TASK PROMPT – In the entries below, find the line containing "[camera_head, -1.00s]". Copy it and all lines after it, exactly, through the end.

>>>>>

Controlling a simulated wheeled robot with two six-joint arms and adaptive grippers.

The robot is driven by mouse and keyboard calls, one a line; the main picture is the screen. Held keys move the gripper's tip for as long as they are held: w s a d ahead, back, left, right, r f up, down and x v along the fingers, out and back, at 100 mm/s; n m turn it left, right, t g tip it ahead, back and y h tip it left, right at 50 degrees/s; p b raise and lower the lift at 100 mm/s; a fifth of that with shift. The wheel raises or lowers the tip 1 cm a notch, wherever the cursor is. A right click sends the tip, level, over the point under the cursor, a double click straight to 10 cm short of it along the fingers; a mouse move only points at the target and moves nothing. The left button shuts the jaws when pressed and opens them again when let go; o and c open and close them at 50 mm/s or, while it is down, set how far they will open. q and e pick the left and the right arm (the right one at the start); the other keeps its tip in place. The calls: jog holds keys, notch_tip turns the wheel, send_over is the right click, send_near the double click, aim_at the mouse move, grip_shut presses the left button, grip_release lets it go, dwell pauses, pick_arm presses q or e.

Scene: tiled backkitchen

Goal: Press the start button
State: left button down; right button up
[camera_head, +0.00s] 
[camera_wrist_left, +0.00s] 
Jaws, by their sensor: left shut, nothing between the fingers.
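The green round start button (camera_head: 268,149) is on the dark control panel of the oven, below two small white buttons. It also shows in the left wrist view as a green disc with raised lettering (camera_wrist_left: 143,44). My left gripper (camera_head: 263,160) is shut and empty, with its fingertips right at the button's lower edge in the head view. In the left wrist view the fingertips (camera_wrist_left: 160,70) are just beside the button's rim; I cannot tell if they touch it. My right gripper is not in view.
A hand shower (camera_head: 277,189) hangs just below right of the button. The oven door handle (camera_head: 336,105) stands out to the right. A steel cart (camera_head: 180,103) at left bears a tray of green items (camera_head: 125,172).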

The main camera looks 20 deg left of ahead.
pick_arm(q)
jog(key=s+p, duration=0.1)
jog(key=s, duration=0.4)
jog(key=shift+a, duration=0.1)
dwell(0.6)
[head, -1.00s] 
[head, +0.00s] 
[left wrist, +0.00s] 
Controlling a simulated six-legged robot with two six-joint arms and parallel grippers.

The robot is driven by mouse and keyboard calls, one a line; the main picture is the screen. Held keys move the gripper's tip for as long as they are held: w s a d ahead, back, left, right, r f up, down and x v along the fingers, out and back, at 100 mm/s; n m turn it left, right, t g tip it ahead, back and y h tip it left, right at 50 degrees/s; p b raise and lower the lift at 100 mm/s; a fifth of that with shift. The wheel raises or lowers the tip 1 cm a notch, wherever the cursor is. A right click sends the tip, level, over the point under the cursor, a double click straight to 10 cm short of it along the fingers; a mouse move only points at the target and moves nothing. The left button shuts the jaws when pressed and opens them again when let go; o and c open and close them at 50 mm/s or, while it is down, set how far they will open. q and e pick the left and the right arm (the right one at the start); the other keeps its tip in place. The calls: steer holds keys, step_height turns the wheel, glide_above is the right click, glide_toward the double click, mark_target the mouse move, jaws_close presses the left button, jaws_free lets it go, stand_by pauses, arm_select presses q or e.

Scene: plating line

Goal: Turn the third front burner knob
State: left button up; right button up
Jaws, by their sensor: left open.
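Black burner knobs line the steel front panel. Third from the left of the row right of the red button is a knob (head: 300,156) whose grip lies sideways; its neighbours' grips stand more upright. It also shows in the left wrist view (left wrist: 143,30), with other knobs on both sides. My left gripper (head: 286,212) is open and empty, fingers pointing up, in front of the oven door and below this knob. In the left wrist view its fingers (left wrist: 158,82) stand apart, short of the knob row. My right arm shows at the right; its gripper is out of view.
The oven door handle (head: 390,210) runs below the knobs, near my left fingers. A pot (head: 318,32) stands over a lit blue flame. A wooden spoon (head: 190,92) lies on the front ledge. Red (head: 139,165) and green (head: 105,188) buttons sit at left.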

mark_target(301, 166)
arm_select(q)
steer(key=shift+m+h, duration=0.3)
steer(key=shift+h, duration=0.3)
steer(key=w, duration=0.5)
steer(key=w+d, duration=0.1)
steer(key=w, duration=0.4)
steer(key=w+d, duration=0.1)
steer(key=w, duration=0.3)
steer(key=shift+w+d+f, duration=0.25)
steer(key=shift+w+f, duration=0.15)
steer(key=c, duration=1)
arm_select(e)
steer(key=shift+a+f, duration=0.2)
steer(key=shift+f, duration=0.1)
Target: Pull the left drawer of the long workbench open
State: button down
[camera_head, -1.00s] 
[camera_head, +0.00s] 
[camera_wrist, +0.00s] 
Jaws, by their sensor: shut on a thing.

<<<<<

WRITTEN RESPONSE –
[camera_head, -1.00s] 
[camera_head, +0.00s] 
[camera_wrist, +0.00s] 
Jaws, by their sensor: shut on a thing.

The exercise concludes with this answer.